There was one wandering preacher, a friar, who gained a large following and was especially well-loved by the populus. He, however, refused to speak against the church. In fact, he sought a meeting with the pope to ask for his blessing on his way of life. His humility was met with graciousness. The pope said that he could keep preaching, but to keep his sermons to moral preaching, and to stay away from theological issues. After all, the young wandering preacher was only semi-literate, considered an idiotae to the clergy. The young preacher agreed and his movement continued to flourish.
Were it not for his refusal to curse the institutional church and his desire to seek their blessing instead...
Were it not for the Church's willingness to listen to his prophetic critique and bless his ministry...
...we may not have known St.
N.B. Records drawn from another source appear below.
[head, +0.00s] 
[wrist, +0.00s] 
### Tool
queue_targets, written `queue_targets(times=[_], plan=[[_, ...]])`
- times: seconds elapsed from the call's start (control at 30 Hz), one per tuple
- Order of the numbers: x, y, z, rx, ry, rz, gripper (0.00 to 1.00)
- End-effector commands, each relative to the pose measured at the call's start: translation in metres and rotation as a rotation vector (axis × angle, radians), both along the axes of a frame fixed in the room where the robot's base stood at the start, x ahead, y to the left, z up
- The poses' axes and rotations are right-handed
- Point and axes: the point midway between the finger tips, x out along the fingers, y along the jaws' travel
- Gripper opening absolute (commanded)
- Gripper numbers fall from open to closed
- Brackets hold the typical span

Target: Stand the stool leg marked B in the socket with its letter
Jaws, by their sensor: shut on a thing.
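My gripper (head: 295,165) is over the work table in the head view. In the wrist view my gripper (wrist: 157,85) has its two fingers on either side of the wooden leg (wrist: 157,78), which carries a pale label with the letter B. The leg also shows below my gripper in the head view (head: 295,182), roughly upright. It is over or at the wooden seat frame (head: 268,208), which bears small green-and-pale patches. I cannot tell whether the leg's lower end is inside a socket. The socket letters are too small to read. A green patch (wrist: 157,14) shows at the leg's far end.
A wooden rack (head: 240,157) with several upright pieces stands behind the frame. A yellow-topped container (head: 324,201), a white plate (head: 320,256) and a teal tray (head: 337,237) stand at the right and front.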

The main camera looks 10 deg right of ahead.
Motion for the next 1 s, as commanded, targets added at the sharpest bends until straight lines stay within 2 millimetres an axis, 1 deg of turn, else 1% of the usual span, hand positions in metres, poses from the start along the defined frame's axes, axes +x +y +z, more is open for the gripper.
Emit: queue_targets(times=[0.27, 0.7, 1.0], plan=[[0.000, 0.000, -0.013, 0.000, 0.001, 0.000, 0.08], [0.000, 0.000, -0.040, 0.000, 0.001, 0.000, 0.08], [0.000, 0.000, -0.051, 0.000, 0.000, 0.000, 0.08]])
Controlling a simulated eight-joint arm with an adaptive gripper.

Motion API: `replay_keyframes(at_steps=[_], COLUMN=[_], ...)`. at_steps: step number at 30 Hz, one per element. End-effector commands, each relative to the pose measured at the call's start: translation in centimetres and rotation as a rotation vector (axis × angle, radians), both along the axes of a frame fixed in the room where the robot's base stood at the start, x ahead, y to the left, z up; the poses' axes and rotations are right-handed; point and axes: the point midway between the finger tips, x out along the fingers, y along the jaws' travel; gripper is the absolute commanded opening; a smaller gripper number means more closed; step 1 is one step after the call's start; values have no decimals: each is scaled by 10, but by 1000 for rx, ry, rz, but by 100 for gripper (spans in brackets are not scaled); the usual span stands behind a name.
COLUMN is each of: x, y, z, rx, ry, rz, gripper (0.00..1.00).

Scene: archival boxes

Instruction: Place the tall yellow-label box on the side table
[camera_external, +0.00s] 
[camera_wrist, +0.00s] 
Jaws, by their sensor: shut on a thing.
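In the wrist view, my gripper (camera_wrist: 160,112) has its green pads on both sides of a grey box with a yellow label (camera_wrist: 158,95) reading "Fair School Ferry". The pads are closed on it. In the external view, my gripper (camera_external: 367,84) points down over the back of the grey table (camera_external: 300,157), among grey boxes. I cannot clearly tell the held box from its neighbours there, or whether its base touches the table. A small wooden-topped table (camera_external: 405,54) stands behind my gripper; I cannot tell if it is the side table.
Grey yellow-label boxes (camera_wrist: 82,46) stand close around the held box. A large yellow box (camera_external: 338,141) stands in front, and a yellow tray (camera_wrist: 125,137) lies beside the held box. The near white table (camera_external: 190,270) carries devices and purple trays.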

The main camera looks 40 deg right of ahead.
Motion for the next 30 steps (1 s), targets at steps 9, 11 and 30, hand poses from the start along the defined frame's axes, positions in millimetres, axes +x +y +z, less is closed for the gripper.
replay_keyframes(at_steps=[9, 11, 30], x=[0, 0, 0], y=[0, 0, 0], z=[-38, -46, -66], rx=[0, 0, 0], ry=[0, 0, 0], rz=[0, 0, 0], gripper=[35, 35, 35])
Francis of Assisi.
This is a sketch of the cultural landscape of "Western Europe" in the 11th and 12th centuries. Sounds familiar, though, doesn't it?
In our own day, there are many who are troubled, perhaps even disillusioned, with the institutional church. But the story of St. Francis may be instructive for us: we will never gain the right to change the Church if we are content to criticize it.
Francis wrote:
"...the Lord gave me and still gives me such faith in priests...I am unwilling to preach against their will in the parishes where they dwell. I wish to fear, to love, and to honor them and other [priests] as my lords. I do not wish to consider the sin in them, since I see the Son of God in them..."
There is, however, a mile of difference between being critical and offering a prophetic critique. Some who see clearly the faults of a consumer-oriented "machine church" want to "get back to how things were" with the Apostles. But the trouble is we can't. We are now. We live now. This is the state of things. So, what should do? How do we move forward?
For those who seek to reform the Church:
- Will you refrain from cursing the Church in order to gain the power to change it?
- Will you "stay in your lane" and teach and preach what you know and not extend into areas you are not yet equipped for?
For those who lead the "Church":
- Are you willing to listen to the young "upstart" with a passionate vision, who imagines a "different way" of doing things?
- Will you counsel him or her to stay within the bounds of their knowledge and experience?
For all of us, whoever you see yourself as in the story-- the young friar or the pope-- can we accept that God works within imperfect, less than ideal situations? Are we willing to surrender our search for the Platonic ideal of a "true model" of "doing" or "being" Church and believe that God is at work right now, even in your church?